### SHORT TASK
Would you transcribe the listing that follows, character for character, and omit its images?

[Start of COLLECTED MATERIAL]

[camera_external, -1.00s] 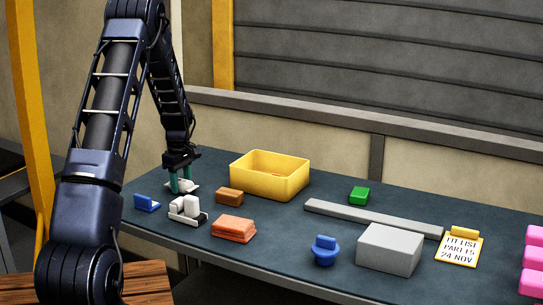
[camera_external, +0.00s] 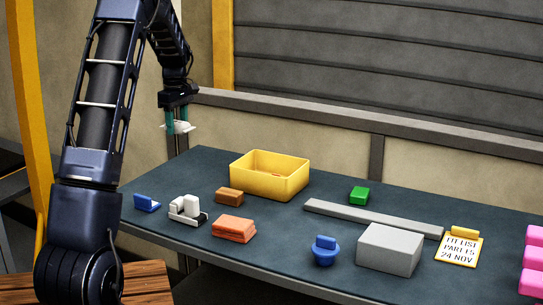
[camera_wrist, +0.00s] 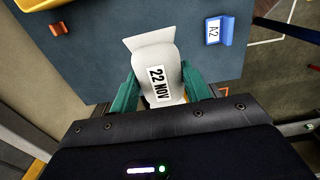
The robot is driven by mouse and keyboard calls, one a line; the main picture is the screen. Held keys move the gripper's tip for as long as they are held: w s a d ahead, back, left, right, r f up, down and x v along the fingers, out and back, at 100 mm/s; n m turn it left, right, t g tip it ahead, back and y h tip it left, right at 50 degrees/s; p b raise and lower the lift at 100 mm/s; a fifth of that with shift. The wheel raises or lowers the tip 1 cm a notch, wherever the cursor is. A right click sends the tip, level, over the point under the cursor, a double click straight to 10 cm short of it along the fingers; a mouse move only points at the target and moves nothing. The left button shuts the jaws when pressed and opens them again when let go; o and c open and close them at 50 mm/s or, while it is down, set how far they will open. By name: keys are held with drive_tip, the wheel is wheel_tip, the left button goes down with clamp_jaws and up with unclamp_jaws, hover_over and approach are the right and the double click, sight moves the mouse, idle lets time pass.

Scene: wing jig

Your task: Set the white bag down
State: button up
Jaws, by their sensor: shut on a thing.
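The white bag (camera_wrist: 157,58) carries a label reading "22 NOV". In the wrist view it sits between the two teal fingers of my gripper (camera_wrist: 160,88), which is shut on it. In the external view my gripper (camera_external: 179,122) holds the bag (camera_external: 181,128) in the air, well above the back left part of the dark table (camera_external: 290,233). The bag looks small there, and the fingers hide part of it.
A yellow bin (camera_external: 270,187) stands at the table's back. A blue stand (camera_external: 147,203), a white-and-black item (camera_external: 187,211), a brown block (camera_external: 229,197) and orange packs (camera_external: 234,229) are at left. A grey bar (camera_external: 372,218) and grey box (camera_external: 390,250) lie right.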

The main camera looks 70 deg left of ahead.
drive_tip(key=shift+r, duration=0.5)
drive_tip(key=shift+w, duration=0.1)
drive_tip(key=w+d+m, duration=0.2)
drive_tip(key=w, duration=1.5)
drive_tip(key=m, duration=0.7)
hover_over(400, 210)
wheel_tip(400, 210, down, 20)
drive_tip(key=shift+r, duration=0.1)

[End of COLLECTED MATERIAL]

### THE SOLUTION
[camera_external, -1.00s] 
[camera_external, +0.00s] 
[camera_wrist, +0.00s] 
The robot is driven by mouse and keyboard calls, one a line; the main picture is the screen. Held keys move the gripper's tip for as long as they are held: w s a d ahead, back, left, right, r f up, down and x v along the fingers, out and back, at 100 mm/s; n m turn it left, right, t g tip it ahead, back and y h tip it left, right at 50 degrees/s; p b raise and lower the lift at 100 mm/s; a fifth of that with shift. The wheel raises or lowers the tip 1 cm a notch, wherever the cursor is. A right click sends the tip, level, over the point under the cursor, a double click straight to 10 cm short of it along the fingers; a mouse move only points at the target and moves nothing. The left button shuts the jaws when pressed and opens them again when let go; o and c open and close them at 50 mm/s or, while it is down, set how far they will open. By name: keys are held with drive_tip, the wheel is wheel_tip, the left button goes down with clamp_jaws and up with unclamp_jaws, hover_over and approach are the right and the double click, sight moves the mouse, idle lets time pass.

Scene: wing jig

Your task: Set the white bag down
State: button up
Jaws, by their sensor: shut on a thing.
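The white bag (camera_wrist: 157,58) carries a label reading "22 NOV". In the wrist view it sits between the two teal fingers of my gripper (camera_wrist: 160,88), which is shut on it. In the external view my gripper (camera_external: 179,122) holds the bag (camera_external: 181,128) in the air, well above the back left part of the dark table (camera_external: 290,233). The bag looks small there, and the fingers hide part of it.
A yellow bin (camera_external: 270,187) stands at the table's back. A blue stand (camera_external: 147,203), a white-and-black item (camera_external: 187,211), a brown block (camera_external: 229,197) and orange packs (camera_external: 234,229) are at left. A grey bar (camera_external: 372,218) and grey box (camera_external: 390,250) lie right.

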The main camera looks 70 deg left of ahead.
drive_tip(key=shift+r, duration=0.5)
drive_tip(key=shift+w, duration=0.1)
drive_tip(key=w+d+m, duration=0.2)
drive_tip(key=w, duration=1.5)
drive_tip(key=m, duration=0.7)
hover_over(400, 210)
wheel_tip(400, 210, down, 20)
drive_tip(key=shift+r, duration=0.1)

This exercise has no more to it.